Designing Networks for Low Weight, Small
Routing Diameter and Low Congestion
Van Nguyen and
We design network topologies
and routing strategies which optimize several measures simultaneously: low
cost, small routing diameter, bounded
degree and low congestion. This set of design issues is broader than
traditional network design and hence, our work is useful and relevant to a set
of traditional and emerging design problems. Surprisingly, a simple idea from
the research on small-world models inspires a fruitful approach and useful
techniques here.
Starting with a simple model
we consider adding long links to an n × n
grid graph. Ideally, for a given budget to buy additional long links, we consider mechanisms for choosing links such that the
routing diameter is small enough
(poly-log of n) while the congestion ratio (between the most used
link and the average one) is minimized, assuming uniform traffic between any
two of the n2 nodes. We
show that by adding O(1) long links to each node we achieve an almost logarithmic routing diameter and maintain a near optimal
trade-off between congestion ratio and average weight (of long links): Weight × Congestion Ratio = O(n).
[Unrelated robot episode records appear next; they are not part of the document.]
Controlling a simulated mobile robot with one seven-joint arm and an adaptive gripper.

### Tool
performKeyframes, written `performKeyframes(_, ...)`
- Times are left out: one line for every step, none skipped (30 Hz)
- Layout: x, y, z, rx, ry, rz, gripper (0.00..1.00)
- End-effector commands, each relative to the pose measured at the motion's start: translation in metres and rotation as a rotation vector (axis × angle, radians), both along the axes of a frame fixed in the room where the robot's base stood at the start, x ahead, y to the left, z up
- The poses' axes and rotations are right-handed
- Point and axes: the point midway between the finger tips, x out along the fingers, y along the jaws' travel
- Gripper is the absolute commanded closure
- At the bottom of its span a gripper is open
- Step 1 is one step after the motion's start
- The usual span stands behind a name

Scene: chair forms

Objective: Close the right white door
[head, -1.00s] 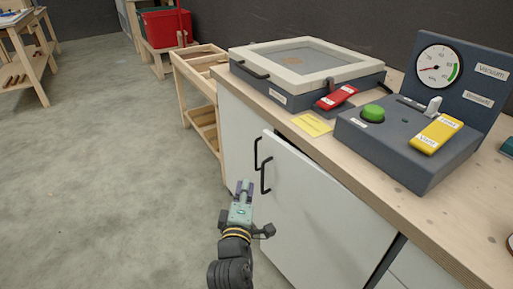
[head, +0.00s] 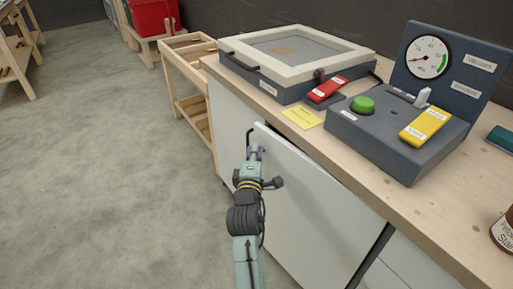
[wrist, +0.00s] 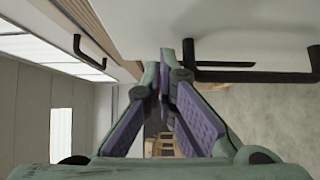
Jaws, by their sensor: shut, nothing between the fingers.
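The right white door (head: 315,205) is on the front of the wooden-topped cabinet and stands slightly ajar, with its left edge out from the cabinet front. In the wrist view the white door (wrist: 240,18) fills the top right, with its black bar handle (wrist: 255,76) close beside the fingertips. My gripper (head: 255,150) is at the door's upper left edge, over the handle area, and hides most of that handle in the head view. In the wrist view my gripper (wrist: 166,62) has its fingertips together with nothing between them. I cannot tell whether they touch the door.
The countertop (head: 410,205) carries a framed vacuum bed (head: 300,60) and a control box (head: 395,135). A wooden rack (head: 190,85) stands behind. The floor at left is clear.

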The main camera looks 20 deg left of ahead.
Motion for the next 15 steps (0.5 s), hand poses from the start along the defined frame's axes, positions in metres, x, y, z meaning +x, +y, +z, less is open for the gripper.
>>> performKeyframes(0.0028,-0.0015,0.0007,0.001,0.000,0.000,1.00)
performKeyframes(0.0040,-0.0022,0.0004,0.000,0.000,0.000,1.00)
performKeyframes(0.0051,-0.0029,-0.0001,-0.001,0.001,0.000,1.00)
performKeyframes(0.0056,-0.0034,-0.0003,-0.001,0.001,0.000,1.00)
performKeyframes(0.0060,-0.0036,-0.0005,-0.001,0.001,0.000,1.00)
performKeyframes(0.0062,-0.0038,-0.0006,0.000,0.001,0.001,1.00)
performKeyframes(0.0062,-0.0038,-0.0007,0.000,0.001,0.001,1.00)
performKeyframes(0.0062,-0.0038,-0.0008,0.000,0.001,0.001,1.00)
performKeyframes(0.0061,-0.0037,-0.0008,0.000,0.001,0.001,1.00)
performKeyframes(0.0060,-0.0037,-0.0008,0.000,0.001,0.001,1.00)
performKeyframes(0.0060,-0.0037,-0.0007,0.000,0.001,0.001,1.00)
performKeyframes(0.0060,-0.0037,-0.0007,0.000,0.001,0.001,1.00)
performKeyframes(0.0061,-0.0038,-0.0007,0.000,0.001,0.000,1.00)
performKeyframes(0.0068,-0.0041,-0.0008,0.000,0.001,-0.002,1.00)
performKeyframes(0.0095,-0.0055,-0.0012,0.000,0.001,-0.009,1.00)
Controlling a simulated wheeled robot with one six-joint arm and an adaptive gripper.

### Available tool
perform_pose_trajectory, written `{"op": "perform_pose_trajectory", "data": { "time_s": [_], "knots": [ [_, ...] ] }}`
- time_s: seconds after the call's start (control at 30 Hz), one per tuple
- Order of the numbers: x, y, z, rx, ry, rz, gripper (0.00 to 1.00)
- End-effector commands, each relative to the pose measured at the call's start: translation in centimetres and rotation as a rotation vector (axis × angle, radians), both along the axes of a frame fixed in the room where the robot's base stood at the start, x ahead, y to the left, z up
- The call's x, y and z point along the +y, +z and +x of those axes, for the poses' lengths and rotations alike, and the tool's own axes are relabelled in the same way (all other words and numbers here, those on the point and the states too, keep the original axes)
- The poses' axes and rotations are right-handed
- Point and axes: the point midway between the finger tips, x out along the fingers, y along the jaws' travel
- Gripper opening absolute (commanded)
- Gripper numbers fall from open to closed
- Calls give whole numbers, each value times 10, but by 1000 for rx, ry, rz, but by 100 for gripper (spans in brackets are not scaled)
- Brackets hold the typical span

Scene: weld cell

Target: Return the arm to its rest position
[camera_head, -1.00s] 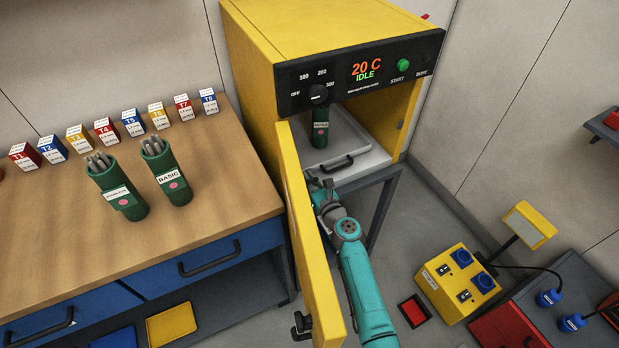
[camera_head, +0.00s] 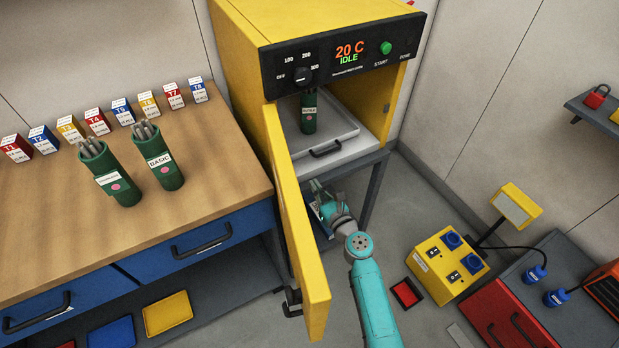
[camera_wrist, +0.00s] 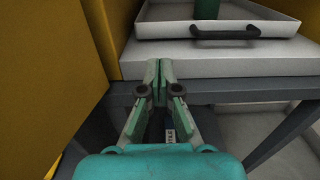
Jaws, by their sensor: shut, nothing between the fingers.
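My gripper (camera_wrist: 158,82) is shut and empty in the wrist view, in front of and below the oven's tray. In the head view my gripper (camera_head: 314,186) is partly hidden beside the open yellow door (camera_head: 302,240). The yellow oven (camera_head: 238,60) reads 20 C and IDLE. A green canister (camera_head: 309,112) stands upright on the tray (camera_head: 345,135) inside it. The canister's base also shows in the wrist view (camera_wrist: 206,10).
The open door stands close to the left of my arm. The wooden bench (camera_head: 60,240) holds two green rod canisters and several small labelled boxes. A yellow power box (camera_head: 450,262) and a red cabinet (camera_head: 510,310) stand at right. Floor lies clear behind my arm.

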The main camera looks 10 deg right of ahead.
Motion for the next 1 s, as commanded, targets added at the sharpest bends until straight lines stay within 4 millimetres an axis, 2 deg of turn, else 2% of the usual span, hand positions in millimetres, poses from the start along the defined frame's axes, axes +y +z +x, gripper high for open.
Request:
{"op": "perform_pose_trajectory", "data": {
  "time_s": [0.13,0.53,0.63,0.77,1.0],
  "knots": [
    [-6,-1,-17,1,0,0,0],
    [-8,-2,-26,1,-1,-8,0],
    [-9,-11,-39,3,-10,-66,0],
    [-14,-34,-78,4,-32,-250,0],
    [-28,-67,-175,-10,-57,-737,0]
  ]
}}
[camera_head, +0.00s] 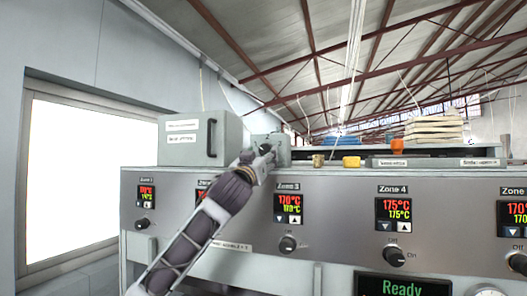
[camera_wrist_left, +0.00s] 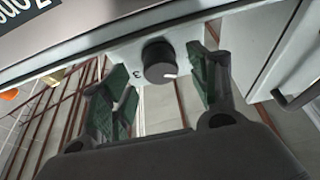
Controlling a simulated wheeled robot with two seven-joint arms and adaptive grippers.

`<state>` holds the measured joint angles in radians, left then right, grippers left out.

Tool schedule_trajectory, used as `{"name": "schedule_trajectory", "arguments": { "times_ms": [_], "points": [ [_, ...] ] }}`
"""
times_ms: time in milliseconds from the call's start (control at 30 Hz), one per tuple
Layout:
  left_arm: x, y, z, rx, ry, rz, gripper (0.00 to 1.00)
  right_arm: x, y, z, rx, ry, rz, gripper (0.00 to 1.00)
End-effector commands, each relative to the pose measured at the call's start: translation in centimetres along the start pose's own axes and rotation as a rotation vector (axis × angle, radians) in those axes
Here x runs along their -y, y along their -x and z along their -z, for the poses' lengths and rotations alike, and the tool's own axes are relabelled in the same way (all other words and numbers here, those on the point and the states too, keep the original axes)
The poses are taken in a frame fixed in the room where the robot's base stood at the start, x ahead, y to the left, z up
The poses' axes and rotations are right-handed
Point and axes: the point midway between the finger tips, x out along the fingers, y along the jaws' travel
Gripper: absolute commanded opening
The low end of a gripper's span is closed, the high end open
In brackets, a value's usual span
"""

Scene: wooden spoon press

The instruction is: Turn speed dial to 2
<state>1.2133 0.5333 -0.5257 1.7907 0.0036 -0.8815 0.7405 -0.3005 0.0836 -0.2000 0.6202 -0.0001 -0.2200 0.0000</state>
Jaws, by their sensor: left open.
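The speed dial (camera_wrist_left: 160,62) is a round black knob with a white pointer mark, on a light grey plate in the left wrist view. A digit that looks like a 3 is printed beside it on the plate. In the head view the small grey box (camera_head: 283,143) stands on top of the machine, with my left gripper (camera_head: 263,154) in front of it and hiding much of its face. In the left wrist view my left gripper (camera_wrist_left: 157,68) is open, with one green-padded finger on each side of the dial. Gaps show between pads and dial. My right gripper is not in view.
The machine's front panel (camera_head: 335,249) carries zone displays (camera_head: 288,208) and knobs (camera_head: 288,244). A grey cabinet with a handle (camera_head: 208,138) stands left of the box.

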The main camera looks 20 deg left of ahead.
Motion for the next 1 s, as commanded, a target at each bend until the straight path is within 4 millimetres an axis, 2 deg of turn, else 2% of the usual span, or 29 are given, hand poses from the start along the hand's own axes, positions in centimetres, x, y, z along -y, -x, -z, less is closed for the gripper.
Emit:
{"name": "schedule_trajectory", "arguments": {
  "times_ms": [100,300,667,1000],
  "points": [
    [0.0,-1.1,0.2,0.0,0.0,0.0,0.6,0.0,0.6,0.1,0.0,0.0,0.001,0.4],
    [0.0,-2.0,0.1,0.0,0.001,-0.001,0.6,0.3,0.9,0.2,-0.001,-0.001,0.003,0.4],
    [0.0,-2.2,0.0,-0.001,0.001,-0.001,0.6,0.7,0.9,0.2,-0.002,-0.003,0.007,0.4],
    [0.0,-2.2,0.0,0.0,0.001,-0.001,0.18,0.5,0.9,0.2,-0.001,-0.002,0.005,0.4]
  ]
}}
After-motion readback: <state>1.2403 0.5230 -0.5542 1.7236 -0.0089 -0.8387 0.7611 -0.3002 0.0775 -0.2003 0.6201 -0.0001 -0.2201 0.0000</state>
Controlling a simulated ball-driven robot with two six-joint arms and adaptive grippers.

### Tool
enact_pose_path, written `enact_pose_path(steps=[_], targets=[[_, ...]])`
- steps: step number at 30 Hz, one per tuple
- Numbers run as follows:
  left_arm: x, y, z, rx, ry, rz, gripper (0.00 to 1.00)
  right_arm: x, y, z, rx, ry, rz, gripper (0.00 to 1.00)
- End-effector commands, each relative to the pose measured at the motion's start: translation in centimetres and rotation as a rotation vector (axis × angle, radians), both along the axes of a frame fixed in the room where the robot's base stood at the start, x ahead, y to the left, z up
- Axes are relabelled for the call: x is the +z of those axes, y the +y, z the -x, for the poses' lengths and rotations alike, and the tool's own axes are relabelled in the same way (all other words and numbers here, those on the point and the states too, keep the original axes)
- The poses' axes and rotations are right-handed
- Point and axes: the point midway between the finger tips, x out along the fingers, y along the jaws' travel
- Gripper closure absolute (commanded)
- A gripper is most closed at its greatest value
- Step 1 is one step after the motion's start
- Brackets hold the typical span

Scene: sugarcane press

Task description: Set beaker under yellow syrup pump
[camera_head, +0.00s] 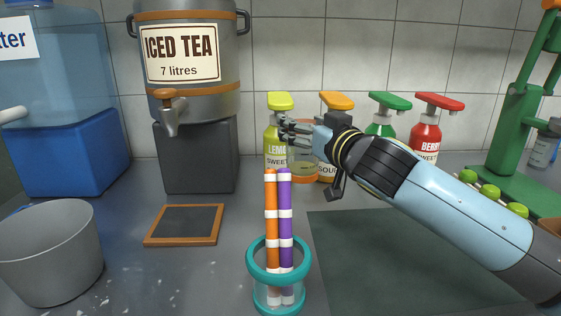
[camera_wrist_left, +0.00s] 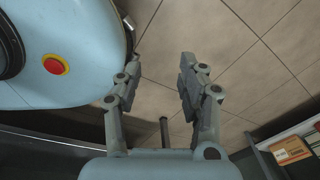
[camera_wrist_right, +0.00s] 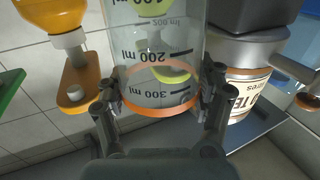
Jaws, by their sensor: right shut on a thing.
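The yellow syrup pump is a lemon bottle (camera_head: 275,148) with a yellow pump head (camera_head: 280,101), standing at the back of the counter. My right gripper (camera_wrist_right: 165,95) is shut on the clear beaker (camera_wrist_right: 150,55), which has black ml marks and an orange band. In the head view the beaker (camera_head: 302,160) is in front of the lower right part of the lemon bottle and partly covers the orange bottle. Yellow shows through its glass in the right wrist view. My left gripper (camera_wrist_left: 160,85) is open and empty over floor tiles, outside the head view.
Orange (camera_head: 337,101), green (camera_head: 390,101) and red (camera_head: 427,135) pump bottles stand right of the lemon one. A teal-rimmed jar (camera_head: 279,262) with tall striped straws stands in front. The iced tea dispenser (camera_head: 190,50) is left. A dark mat (camera_head: 400,260) lies clear at right.

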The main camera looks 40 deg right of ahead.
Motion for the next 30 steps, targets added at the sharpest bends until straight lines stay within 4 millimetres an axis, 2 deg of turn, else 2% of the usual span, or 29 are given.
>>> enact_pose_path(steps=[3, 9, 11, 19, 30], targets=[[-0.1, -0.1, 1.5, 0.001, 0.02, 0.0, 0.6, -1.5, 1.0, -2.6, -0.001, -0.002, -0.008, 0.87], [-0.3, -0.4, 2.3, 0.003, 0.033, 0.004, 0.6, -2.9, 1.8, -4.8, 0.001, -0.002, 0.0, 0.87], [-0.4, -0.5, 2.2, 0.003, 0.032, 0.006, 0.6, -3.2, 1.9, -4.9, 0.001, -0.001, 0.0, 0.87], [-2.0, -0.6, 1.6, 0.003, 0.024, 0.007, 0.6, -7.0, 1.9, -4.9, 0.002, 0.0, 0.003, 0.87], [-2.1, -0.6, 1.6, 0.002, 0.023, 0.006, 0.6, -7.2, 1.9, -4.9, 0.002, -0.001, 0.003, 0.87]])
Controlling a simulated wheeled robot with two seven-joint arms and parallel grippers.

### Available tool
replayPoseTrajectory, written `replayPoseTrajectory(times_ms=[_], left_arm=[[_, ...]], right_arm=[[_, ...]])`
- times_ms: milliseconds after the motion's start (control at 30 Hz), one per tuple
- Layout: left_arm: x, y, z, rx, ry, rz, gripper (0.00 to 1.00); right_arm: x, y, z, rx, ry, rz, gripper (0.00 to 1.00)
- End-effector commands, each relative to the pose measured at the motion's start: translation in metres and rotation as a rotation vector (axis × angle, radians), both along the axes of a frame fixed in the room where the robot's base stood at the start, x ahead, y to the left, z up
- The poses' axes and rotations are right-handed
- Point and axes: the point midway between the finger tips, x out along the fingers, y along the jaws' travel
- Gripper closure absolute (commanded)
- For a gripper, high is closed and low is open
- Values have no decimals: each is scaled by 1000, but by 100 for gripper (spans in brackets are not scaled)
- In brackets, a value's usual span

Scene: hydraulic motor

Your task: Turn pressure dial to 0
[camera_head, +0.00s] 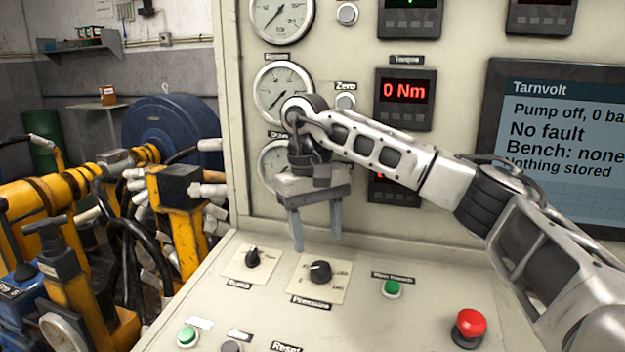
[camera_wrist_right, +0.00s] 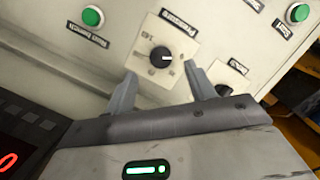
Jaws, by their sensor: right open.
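The pressure dial (camera_head: 320,271) is a black round knob on a pale square plate labelled Pressure, on the sloping console. In the head view its white mark points left; in the right wrist view the dial (camera_wrist_right: 161,59) has its white mark pointing right. My left gripper is not in view.
A smaller black Bench knob (camera_head: 253,257) sits left of the dial. Green buttons (camera_head: 392,289) and a red mushroom button (camera_head: 469,326) are on the same console. The upright panel behind carries gauges and a screen (camera_head: 560,140) reading "Pump off". Yellow machinery (camera_head: 180,225) stands at left.

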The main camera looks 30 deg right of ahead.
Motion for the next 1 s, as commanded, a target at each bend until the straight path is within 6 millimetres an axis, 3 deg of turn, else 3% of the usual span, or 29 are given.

Our
results are comparable to the best similar network structures when the
trade-off space we consider is reduced to those in the compared designs (with
fewer trade-off factors). We also consider extensions of our results to more
general settings.
We propose two construction
schemes: 1) a static (fixed link) design and 2) a dynamic (random link) design.
While the former provides our best trade-off results, the
later is more scalable, better suited for dynamic and fault-tolerance
issues, and can be useful for wireless ad-hoc networks.